- _DIRECTIONS_
Return exactly, and only, the lines from the one holding "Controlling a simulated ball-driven" through the one holding "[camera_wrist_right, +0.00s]", both included; the pictures stay out.

- _MATERIAL_
□ □ □ □ □
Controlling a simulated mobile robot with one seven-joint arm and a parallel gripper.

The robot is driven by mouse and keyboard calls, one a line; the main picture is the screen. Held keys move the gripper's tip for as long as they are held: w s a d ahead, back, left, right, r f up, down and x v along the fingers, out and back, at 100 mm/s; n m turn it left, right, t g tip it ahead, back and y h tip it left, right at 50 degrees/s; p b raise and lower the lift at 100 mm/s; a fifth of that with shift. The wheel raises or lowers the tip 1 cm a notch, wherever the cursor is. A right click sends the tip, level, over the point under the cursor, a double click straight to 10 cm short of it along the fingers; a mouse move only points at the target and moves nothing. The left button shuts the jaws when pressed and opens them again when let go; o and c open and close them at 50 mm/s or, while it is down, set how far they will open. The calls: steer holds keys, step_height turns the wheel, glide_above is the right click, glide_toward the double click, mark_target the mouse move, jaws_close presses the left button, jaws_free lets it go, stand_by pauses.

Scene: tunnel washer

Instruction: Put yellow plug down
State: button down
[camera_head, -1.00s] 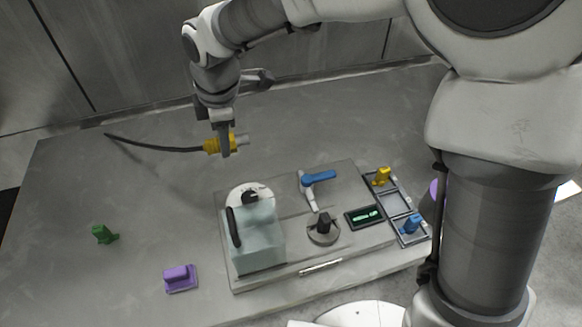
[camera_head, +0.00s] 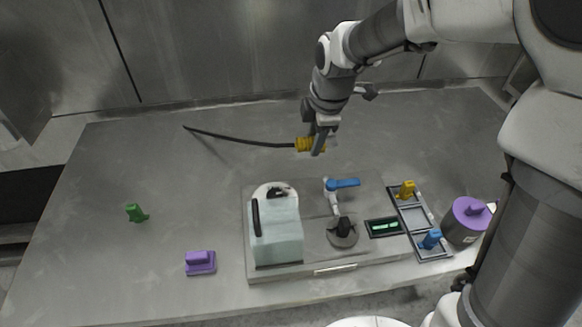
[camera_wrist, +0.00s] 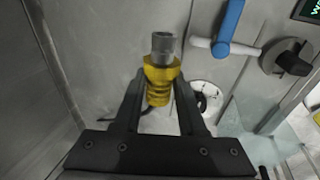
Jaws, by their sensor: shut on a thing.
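The yellow plug (camera_head: 306,145) has a black cable (camera_head: 240,138) trailing left from it to the back of the table. My gripper (camera_head: 318,146) is shut on the plug, which appears held above the table behind the machine panel. In the wrist view the plug (camera_wrist: 160,82) sits between my two fingers (camera_wrist: 158,100), with its grey metal tip pointing away from the gripper. The gripper hides part of the plug in the head view.
The machine panel (camera_head: 300,268) carries a pale clear box, a blue-handled valve (camera_head: 343,184), a dark knob and a green display. A tray (camera_head: 418,220) holds yellow and blue pieces. A purple-topped canister (camera_head: 468,220), purple block (camera_head: 200,262) and green piece (camera_head: 136,213) stand nearby. The table's left is mostly clear.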

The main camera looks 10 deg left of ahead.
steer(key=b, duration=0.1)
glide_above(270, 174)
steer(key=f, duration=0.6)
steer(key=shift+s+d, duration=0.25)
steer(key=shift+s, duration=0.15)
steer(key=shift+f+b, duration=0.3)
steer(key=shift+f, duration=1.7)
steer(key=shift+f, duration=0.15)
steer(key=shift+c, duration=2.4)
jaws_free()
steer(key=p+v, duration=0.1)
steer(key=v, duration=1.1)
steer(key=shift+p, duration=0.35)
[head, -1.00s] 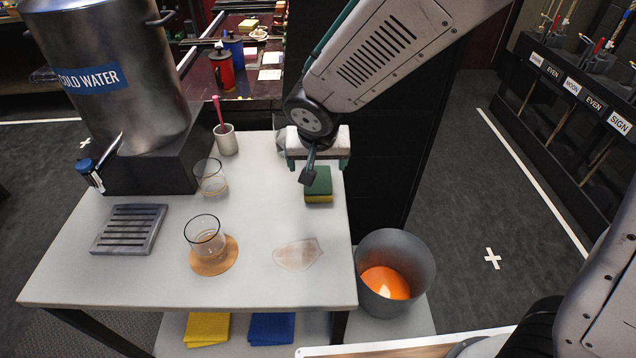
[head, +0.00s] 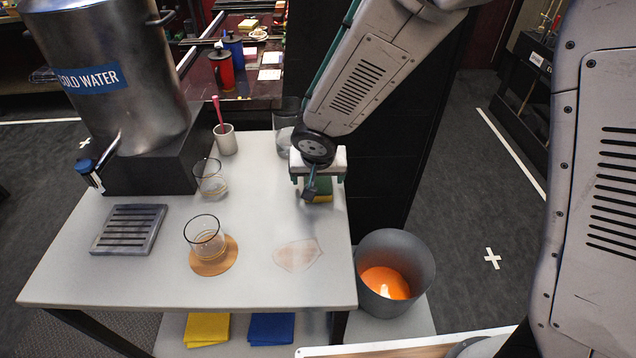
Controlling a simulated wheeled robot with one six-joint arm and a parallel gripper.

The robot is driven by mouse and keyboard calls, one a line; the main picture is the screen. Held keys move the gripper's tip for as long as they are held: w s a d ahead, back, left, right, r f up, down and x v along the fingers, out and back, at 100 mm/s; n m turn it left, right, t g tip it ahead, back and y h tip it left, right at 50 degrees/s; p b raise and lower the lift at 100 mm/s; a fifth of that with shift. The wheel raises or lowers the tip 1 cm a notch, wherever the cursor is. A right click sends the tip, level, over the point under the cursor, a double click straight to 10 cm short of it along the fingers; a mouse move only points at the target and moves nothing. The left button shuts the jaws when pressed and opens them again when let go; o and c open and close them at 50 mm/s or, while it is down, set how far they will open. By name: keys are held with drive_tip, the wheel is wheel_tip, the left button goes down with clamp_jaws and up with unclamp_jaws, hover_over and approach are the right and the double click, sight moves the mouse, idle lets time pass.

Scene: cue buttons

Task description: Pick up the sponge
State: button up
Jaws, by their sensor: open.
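The sponge (head: 325,197) is yellow below and green on top. It lies on the white table toward the right edge and is mostly hidden by my gripper. My gripper (head: 314,194) is over the sponge, pointing down, with one dark finger in front of it. The jaws are open. The picture does not show clearly whether the fingers touch the sponge.
The white table (head: 130,278) also bears a glass on a round coaster (head: 222,264), another glass (head: 210,178), a cup with a pink-handled tool (head: 225,140), a slatted tray (head: 128,229) and a cold water urn (head: 110,80). A brownish stain (head: 298,255) marks the tabletop. A grey bin (head: 418,270) stands right of it.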

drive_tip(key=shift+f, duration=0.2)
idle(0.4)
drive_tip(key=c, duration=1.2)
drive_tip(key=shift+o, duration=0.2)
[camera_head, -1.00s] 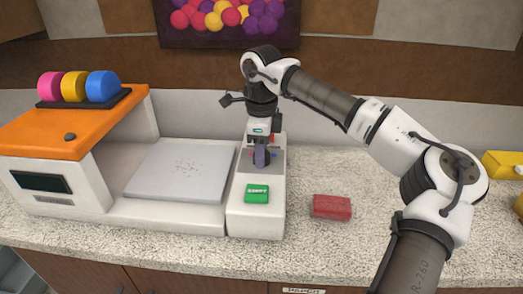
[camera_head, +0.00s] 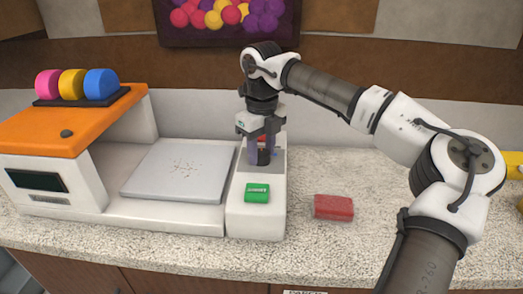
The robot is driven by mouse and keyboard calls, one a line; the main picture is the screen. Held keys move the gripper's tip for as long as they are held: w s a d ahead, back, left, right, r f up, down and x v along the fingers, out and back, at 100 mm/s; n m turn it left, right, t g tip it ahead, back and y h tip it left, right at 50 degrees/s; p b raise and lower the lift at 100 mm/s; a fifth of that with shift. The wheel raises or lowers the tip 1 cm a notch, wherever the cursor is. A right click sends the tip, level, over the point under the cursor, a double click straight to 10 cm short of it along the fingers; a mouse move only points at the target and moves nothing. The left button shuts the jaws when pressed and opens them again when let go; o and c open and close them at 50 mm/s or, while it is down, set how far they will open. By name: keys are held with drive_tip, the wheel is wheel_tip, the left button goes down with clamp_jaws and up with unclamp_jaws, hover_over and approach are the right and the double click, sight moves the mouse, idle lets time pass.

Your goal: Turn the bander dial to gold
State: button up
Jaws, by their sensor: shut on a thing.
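The bander is a white and orange machine (camera_head: 95,127) on the counter. Its dial (camera_head: 264,157) is a small dark knob on the grey panel at the back of the white side unit (camera_head: 256,222). My gripper (camera_head: 262,157) points down and is shut on the dial, with a finger on each side of it. The fingers and wrist hide much of the dial and its marks, so I cannot tell which colour it points to. A green button (camera_head: 257,193) sits in front of the dial on the same unit.
A red block (camera_head: 333,207) lies on the speckled counter (camera_head: 370,225) right of the unit. Pink, yellow and blue rolls (camera_head: 75,86) stand on the bander's top. A flat grey plate (camera_head: 180,172) lies left of the dial. Yellow things are partly behind my arm at right.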

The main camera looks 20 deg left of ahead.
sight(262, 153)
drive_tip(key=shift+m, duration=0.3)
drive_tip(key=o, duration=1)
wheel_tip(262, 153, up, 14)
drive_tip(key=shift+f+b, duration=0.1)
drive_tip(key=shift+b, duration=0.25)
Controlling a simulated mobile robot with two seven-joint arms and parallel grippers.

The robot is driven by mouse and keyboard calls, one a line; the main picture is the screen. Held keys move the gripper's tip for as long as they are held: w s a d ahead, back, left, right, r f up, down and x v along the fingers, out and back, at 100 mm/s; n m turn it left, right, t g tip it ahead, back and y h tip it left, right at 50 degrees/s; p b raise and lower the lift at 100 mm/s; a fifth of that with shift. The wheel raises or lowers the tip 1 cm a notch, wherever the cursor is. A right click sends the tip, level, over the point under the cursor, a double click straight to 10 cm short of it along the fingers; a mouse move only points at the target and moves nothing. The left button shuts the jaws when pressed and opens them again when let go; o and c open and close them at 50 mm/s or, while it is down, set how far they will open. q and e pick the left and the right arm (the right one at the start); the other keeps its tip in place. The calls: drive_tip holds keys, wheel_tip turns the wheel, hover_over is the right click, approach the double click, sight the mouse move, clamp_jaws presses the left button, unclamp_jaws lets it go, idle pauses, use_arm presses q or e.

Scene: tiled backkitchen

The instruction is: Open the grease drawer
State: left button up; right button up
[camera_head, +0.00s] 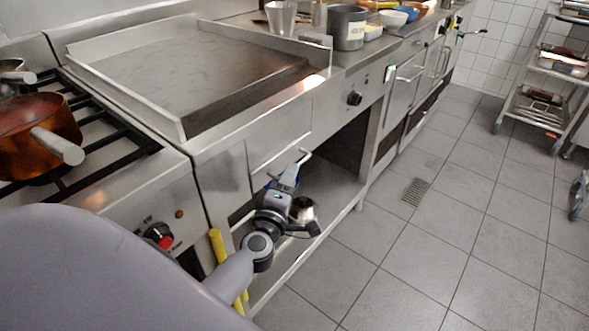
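The grease drawer (278,140) is the flat steel front below the griddle, in the middle left of the head view. It looks about flush with the panels beside it. My left gripper (297,163) is at the lower right part of this front, where a pale bar like a handle shows. Its fingers are small and overlap the bar, so I cannot tell whether they are shut on it. My left arm comes in from the lower left and hides part of the cabinet below. My right gripper is not in view.
The griddle (200,65) is above the drawer, with a knob (354,98) to the right. A copper pot (38,125) stands on the burners at left. An open lower shelf (335,190) holds a metal vessel (303,210).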

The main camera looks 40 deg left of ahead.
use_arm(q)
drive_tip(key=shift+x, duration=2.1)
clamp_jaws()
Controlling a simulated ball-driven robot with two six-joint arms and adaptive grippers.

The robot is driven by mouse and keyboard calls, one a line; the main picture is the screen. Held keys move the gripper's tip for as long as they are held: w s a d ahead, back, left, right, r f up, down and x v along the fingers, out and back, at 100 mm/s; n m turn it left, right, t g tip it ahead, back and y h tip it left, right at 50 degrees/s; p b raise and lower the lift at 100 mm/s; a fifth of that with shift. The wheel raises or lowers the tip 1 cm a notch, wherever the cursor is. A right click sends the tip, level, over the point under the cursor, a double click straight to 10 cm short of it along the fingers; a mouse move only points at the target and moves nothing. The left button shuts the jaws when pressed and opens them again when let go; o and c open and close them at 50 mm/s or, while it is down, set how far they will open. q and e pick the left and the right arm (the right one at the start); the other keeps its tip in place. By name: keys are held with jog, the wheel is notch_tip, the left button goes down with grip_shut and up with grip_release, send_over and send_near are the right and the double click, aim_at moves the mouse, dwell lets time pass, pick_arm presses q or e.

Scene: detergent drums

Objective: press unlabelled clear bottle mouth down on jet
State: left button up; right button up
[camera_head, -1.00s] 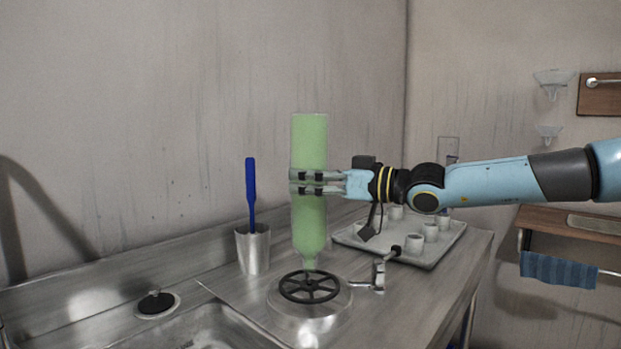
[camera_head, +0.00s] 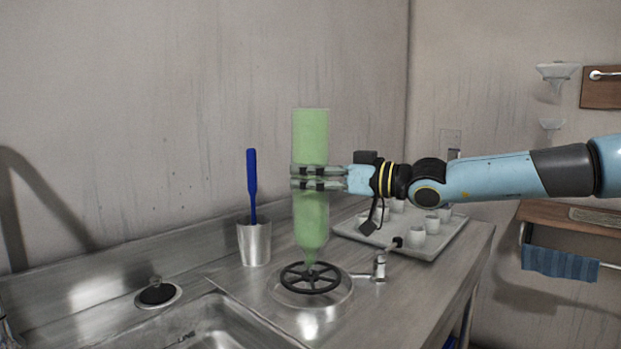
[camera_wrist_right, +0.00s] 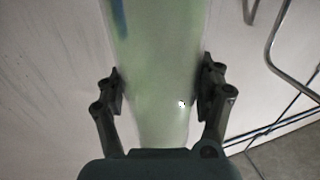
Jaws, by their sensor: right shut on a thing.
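A green-tinted, see-through bottle (camera_head: 311,130) without a label is upside down, its neck pointing down. My right gripper (camera_head: 306,178) is shut around its middle from the right. In the right wrist view the bottle (camera_wrist_right: 160,60) stands between the two fingers of the gripper (camera_wrist_right: 162,92). The jet is a black spoked wheel (camera_head: 310,278) on a round metal base (camera_head: 312,303). The bottle's mouth is at the wheel's centre; I cannot tell whether it touches or how far it is pressed. My left gripper is out of view.
A metal cup (camera_head: 254,243) with a blue brush handle (camera_head: 251,187) stands left of the bottle. A tray (camera_head: 440,247) of several white cups is behind right. A small tap (camera_head: 380,266) stands right of the wheel. A sink (camera_head: 205,325) lies front left.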

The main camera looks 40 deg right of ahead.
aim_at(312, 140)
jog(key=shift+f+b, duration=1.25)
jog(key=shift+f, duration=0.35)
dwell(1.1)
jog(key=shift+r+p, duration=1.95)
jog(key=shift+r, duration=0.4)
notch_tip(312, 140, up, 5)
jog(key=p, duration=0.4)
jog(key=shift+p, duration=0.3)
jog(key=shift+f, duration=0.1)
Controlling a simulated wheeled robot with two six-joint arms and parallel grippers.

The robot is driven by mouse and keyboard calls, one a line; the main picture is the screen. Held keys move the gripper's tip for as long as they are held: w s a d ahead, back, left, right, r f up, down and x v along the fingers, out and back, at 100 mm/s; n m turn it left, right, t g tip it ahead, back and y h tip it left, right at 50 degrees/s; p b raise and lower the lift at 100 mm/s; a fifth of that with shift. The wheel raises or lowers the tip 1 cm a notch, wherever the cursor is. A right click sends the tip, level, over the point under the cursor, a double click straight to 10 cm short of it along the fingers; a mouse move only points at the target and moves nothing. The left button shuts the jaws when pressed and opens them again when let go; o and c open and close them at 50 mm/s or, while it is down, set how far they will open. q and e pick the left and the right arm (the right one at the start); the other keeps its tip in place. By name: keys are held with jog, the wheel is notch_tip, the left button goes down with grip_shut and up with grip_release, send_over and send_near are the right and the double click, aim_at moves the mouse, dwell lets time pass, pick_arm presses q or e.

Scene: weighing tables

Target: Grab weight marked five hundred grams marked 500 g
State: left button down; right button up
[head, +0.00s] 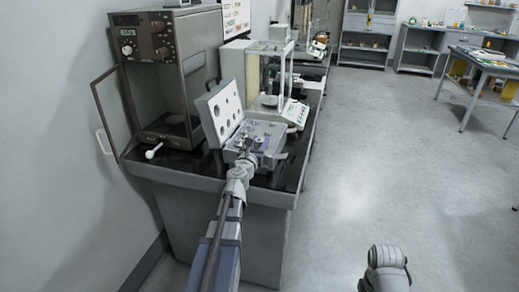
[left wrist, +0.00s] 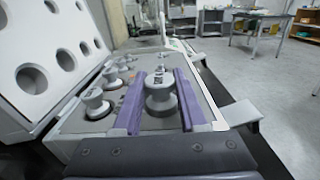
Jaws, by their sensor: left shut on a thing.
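An open weight case (head: 259,131) lies on the dark tabletop, with its lid (head: 221,112) raised at the left. Several knobbed metal weights sit in it. My left gripper (head: 247,146) reaches into the case. In the left wrist view its two purple fingers are closed on the sides of the largest visible weight (left wrist: 160,95), which stands upright between them. I cannot read its marking, nor tell whether it has left its seat. Smaller weights, such as one nearby (left wrist: 96,103), stand to the left of the fingers.
A tall brown balance cabinet (head: 165,85) stands left of the case, its glass door open. A glass-sided balance (head: 270,75) stands close behind the case. The table edge (head: 262,197) is near in front. The floor (head: 390,150) at right is clear.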

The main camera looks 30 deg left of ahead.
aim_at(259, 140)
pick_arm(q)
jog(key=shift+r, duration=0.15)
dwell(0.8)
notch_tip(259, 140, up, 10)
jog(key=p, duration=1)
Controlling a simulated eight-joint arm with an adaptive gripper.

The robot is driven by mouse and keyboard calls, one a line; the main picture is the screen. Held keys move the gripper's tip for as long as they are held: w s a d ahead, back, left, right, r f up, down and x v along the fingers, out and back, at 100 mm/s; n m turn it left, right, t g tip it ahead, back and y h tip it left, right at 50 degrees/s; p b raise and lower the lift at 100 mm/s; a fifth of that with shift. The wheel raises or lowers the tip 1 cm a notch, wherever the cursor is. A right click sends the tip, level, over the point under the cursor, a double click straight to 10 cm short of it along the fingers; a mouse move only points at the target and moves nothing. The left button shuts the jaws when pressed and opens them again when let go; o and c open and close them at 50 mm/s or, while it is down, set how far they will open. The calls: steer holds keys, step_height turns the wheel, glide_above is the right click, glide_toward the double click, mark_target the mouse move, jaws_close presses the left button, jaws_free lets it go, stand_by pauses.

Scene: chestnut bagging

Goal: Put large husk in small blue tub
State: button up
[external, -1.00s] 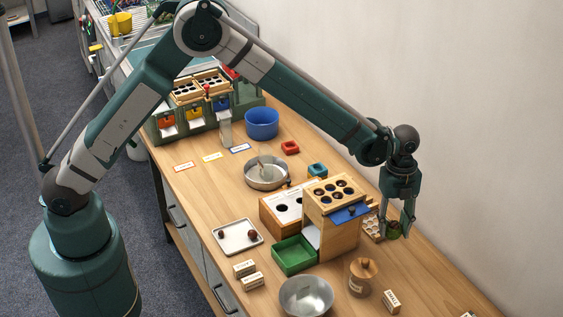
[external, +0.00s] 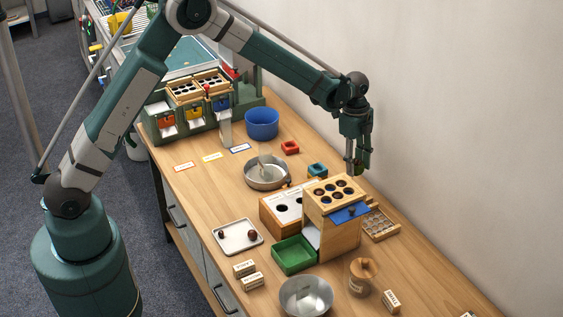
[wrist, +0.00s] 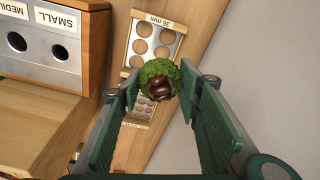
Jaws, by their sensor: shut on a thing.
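My gripper (external: 357,166) is shut on the large husk (external: 364,159) and holds it in the air behind the wooden sizing box. In the wrist view the husk (wrist: 157,68) is a bushy green ball with shiny brown chestnuts in its opening, between the two green fingers (wrist: 160,86). The small blue tub (external: 317,170) stands on the table to the left of my gripper in the external view, behind the sizing box. I cannot see that tub in the wrist view.
The wooden sizing box (external: 333,193) stands close in front. A holed wooden tray (external: 381,226) lies right of it. A small red tub (external: 290,147), a larger blue tub (external: 262,124) and a metal pan (external: 264,184) stand left. The wall is close behind.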

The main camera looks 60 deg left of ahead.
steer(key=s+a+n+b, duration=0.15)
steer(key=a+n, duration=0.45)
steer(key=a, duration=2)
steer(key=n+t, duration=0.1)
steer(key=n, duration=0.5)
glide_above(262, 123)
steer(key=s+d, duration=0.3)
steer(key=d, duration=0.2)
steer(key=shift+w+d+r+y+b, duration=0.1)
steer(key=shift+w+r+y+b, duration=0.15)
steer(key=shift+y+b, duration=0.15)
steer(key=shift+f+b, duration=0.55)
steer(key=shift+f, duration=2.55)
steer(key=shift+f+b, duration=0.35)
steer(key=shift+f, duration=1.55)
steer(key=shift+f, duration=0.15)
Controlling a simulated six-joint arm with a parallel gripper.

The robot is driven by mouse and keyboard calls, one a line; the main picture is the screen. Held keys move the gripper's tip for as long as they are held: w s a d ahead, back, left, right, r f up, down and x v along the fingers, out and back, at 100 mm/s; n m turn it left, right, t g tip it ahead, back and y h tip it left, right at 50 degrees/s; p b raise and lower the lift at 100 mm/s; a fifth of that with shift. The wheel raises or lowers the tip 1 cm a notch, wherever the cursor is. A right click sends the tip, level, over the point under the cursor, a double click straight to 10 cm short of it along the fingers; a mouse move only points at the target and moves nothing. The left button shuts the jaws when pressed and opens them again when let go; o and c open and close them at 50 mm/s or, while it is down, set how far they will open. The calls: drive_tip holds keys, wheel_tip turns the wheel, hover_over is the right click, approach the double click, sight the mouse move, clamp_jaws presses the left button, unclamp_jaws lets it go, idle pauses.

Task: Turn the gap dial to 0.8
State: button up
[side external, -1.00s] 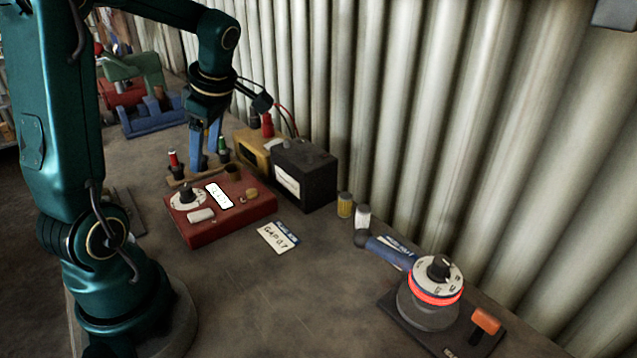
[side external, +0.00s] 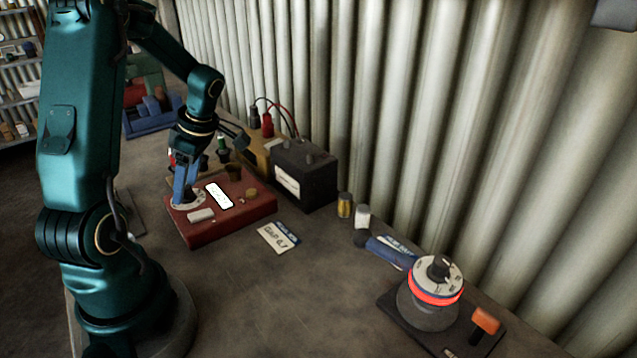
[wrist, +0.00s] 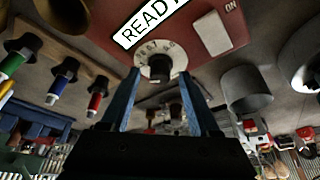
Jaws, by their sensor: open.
□ □ □ □ □
- _RESPONSE TO THE TASK_
Controlling a simulated ball-driven robot with two six-joint arms and adaptive grippers.

The robot is driven by mouse and keyboard calls, one a line; the main picture is the screen. Held keys move the gripper's tip for as long as they are held: w s a d ahead, back, left, right, r f up, down and x v along the fingers, out and back, at 100 mm/s; n m turn it left, right, t g tip it ahead, back and y h tip it left, right at 50 degrees/s; p b raise and lower the lift at 100 mm/s; a fifth of that with shift. The wheel raises or lowers the tip 1 cm a notch, wherever the cursor is. A right click sends the tip, level, over the point under the cursor, a double click straight to 10 cm short of it along the fingers; a mouse move only points at the target and moves nothing. The left button shuts the jaws when pressed and opens them again when let go; o and c open and close them at 50 mm/s or, while it is down, set how far they will open. q and e pick the left and the right arm (the right one at the start); the other keeps its tip in place. By name: keys are held with jog, the wheel is notch_tip, the left button goes down with grip_shut and up with grip_release, send_over and send_near are the right and the double click, aim_at moves the mouse, dwell lets time pass, pick_arm presses q or e.

Scene: detergent drums

Objective: press unlabelled clear bottle mouth down on jet
State: left button up; right button up
[camera_head, -1.00s] 
[camera_head, +0.00s] 
[camera_wrist_right, +0.00s] 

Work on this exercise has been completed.